CHP Konya Milletvekili Atilla Kart, “Ergenekon” soruşturmasını yürüten Cumhuriyet Savcısı Zekeriya Öz ve diğer savcılar hakkında “inceleme ve soruşturma yapılması ve haklarında idari ve adli sürecin başlatılması talebiyle Hakimler ve Savcılar Yüksek Kurulu'na (HSYK) başvuruda bulunduğunu” bildirdi. Kart, yaptığı yazılı açıklamada şunları kaydetti: “Kamuoyunda 'Ergenekon' adıyla bilinen soruşturmada yaptıkları işler ve davranışlarıyla görevini doğru ve tarafsız yapamayacağı, kişisel duygulara kapılarak görev yaptığı kanısını uyandıran, ayrıca soruşturmanın gizliliğini ihlal eden eylemler içinde bulunduğuna dair bulgular mevcut olan Savcı Zekeriya Öz ve diğer savcılar hakkında Hakimler ve Savcılar Kanununun 68/b, c maddeleriyle TCK'nın soruşturmanın gizliliğinin ihlalini düzenleyen 285. maddelerine muhalefet ettiği gerekçesiyle inceleme ve soruşturma yapılması ve haklarında idari ve adli sürecin başlatılması talebiyle Adalet Bakanlığı Hakimler ve Savcılar Yüksek Kurulu başkanlığına tarafımdan başvuruda bulunulmuştur. Gelinen süreçte Savcı Zekeriya Öz ve diğer savcıların soruşturmanın selameti ve adli yargılamanın alt yapısını hazırlama konusunda üzerlerine düşen görevi bihakkın yapamadıkları ve bundan böyle de yapamayacakları ortaya çıkmıştır.”

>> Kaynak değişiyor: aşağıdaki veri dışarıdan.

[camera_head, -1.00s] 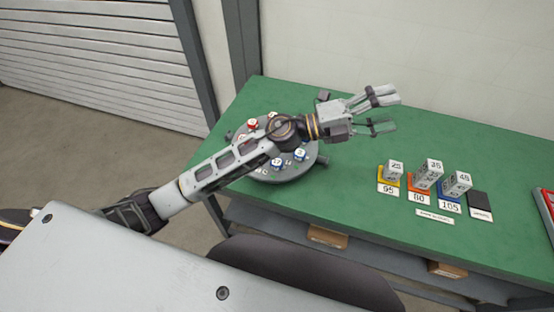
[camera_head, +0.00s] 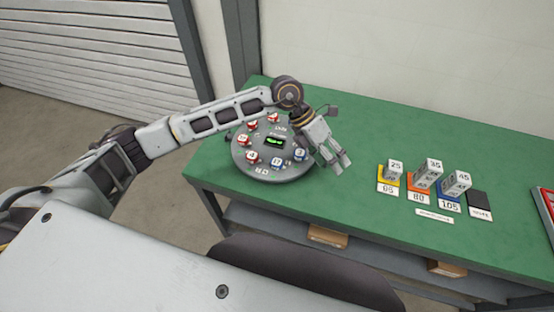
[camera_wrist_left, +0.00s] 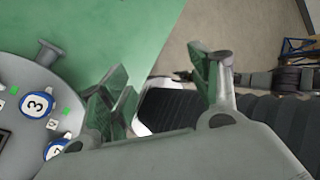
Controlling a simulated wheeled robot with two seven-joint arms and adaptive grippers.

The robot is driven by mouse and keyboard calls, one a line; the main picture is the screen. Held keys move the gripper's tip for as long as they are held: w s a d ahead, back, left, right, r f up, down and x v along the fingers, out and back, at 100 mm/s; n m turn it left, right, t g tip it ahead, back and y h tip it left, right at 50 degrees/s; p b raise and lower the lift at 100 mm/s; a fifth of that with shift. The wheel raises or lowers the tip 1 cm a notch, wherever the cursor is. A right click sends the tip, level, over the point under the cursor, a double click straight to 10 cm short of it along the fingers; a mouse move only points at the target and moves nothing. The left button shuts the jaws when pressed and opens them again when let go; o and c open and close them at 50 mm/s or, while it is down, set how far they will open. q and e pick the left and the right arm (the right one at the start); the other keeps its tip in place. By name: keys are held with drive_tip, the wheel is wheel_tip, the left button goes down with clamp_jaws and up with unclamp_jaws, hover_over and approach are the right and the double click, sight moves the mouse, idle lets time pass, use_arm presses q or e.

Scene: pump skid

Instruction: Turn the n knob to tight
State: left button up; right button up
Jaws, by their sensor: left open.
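A round grey panel (camera_head: 245,168) with several red and blue knobs and a small green-lit display (camera_head: 275,141) lies on the left part of the green table. Which knob is the n knob cannot be read. A blue knob (camera_head: 300,154) marked 3 sits at the panel's right side. It also shows in the left wrist view (camera_wrist_left: 37,104), with part of another blue knob (camera_wrist_left: 56,149) below it. My left gripper (camera_head: 342,166) is open and empty, pointing down just right of the panel. In the left wrist view its fingers (camera_wrist_left: 160,90) stand apart. My right gripper is not in view.
On the green table (camera_head: 400,140), numbered grey blocks (camera_head: 433,168) stand on yellow, orange and blue cards to the right, beside a dark card (camera_head: 478,200). A red-edged item (camera_head: 547,200) lies at the far right. The table between panel and cards is clear.

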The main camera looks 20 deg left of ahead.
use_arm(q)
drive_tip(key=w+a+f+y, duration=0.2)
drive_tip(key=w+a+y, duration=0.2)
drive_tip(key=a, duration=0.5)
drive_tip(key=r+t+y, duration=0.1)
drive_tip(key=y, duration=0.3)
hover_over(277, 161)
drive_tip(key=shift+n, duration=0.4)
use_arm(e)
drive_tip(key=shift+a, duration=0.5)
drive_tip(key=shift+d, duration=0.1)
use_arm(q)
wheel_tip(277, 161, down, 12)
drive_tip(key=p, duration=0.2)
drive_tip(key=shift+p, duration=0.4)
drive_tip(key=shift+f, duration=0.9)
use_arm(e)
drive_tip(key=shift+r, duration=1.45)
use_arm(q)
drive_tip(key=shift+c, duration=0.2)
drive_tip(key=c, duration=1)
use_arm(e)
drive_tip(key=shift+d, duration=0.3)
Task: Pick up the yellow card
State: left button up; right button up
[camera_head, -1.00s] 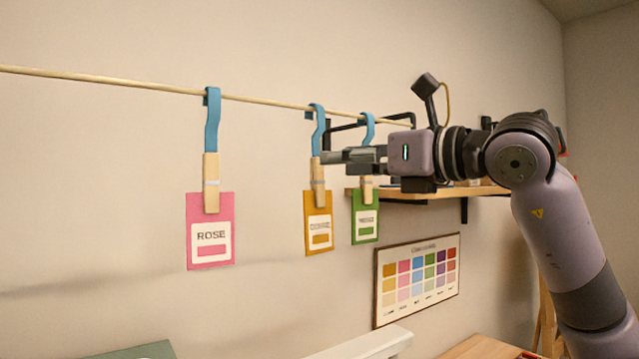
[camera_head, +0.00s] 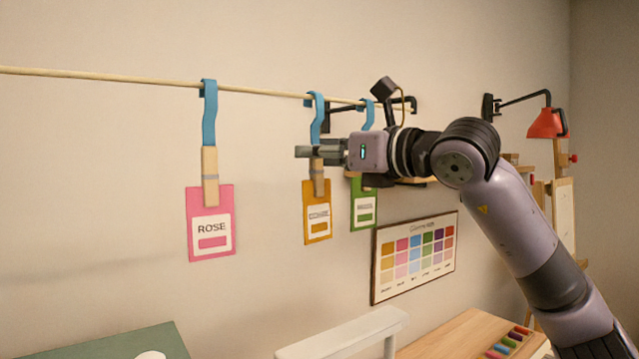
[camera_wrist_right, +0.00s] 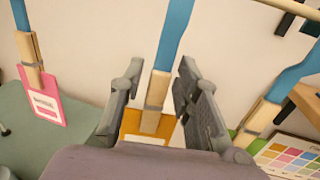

10.02.2009: Sanıklardan Hakimlere baskı ve kışkırtma çabası:

Ergenekon sanıklarının ve çevrelerinin davaya bakan hakim ve savcıları etkilemek ve kışkırtmak için her yolu denemeye çalışıyor. Ergenekon davasında söz alan tutuklu sanıklardan Behiç Gürcihan, Yassıada’da yapılan yargılamalar sırasında hakimin sanıklara, “Sizi buraya tıkan güç böyle olmasını istiyor” dediğini ifade ederek, Adnan Menderes’i tasvip etmemesine rağmen bu sözleri okuduğunda hakime çok kızdığını anlattı. Bizi buraya tıkan güç sizin kulağınıza ne fısıldarsa fısıldasın, sizlerin prim vermeyeceği konusunda ümidimi sürdürmek istiyorum. Tempo dergisinde sizi tanıyanlarla yapılan görüşmeler sonucunda hazırlanan bir haber yayınlandı. Önünüze koyulanlarda suç arayan biri olduğunuz söyleniyor. Bunu tekzip ettiniz mi bilmiyorum. Polis ve savcılık önüne koyulanlarda suç aradığında onları yadırgamadım. Fakat sizleri yadırgarım. Sizin göreviniz suç aramak değil, maddi gerçeği bilip adaleti sağlamak olmalıdır.” Bunun üzerine Mahkeme Heyeti Başkanı Köksal Şengün, “O dergide başka şeyler de yazıyor. Bir kelimesini değil de onları da alsaydınız” dedi.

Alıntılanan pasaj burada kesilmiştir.